## [Written problem]
Where a line contains the word "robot", copy that line in full.

## [Supplied information]

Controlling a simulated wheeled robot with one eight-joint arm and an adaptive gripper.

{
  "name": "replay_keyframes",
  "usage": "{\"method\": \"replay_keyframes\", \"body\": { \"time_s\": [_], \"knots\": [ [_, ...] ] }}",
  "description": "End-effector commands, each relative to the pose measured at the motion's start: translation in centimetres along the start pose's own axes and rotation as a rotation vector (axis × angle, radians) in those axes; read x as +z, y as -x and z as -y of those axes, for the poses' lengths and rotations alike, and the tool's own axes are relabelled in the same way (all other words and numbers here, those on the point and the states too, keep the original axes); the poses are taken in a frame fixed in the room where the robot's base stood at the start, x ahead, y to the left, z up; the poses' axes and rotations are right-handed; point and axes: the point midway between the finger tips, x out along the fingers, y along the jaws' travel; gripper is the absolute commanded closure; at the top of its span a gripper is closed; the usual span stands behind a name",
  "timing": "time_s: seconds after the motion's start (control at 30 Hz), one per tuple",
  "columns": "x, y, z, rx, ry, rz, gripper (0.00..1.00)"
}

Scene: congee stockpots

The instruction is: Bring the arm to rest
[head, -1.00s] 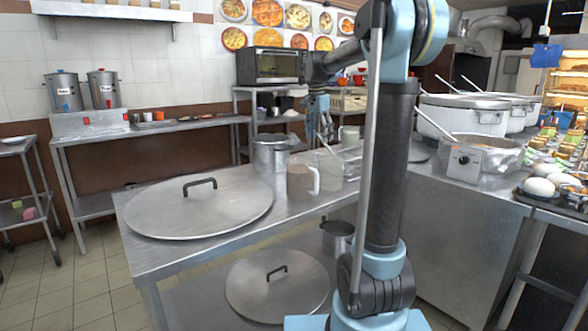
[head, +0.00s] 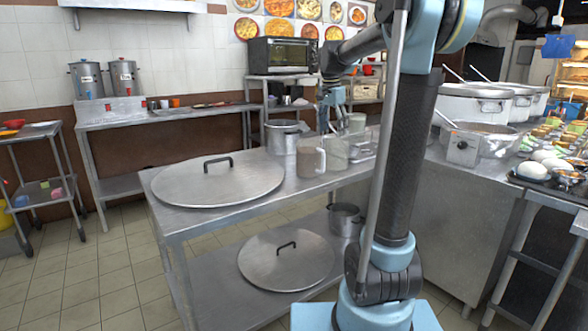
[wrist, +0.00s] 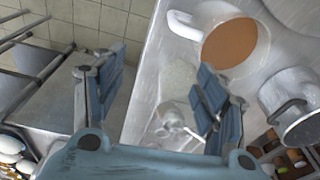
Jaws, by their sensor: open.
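My gripper (head: 335,108) hangs from my raised arm over the back part of the steel table (head: 200,218). In the wrist view my gripper (wrist: 160,65) has its two fingers spread apart with nothing between them. A mug-like jug (head: 310,158) stands on the table near it; in the wrist view the jug (wrist: 236,42) holds something brown. A clear container (head: 336,153) stands just right of the jug, below my gripper. The gap between fingers and container is hard to judge.
A large lid (head: 220,183) lies on the table, another lid (head: 286,258) on the shelf below. A steel pot (head: 282,136) stands behind the jug. Large white stockpots (head: 475,104) stand on the right counter. Tiled floor (head: 75,285) is clear at left.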

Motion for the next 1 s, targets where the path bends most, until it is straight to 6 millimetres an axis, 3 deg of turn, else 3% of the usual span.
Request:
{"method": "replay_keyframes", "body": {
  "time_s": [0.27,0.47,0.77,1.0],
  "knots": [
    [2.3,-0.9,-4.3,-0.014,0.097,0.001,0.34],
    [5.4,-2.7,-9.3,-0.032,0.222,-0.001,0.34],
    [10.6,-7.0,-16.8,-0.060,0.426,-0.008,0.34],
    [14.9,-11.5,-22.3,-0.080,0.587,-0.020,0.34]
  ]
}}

## [Correct response]
Controlling a simulated wheeled robot with one eight-joint arm and an adaptive gripper.
  "description": "End-effector commands, each relative to the pose measured at the motion's start: translation in centimetres along the start pose's own axes and rotation as a rotation vector (axis × angle, radians) in those axes; read x as +z, y as -x and z as -y of those axes, for the poses' lengths and rotations alike, and the tool's own axes are relabelled in the same way (all other words and numbers here, those on the point and the states too, keep the original axes); the poses are taken in a frame fixed in the room where the robot's base stood at the start, x ahead, y to the left, z up; the poses' axes and rotations are right-handed; point and axes: the point midway between the finger tips, x out along the fingers, y along the jaws' travel; gripper is the absolute commanded closure; at the top of its span a gripper is closed; the usual span stands behind a name",

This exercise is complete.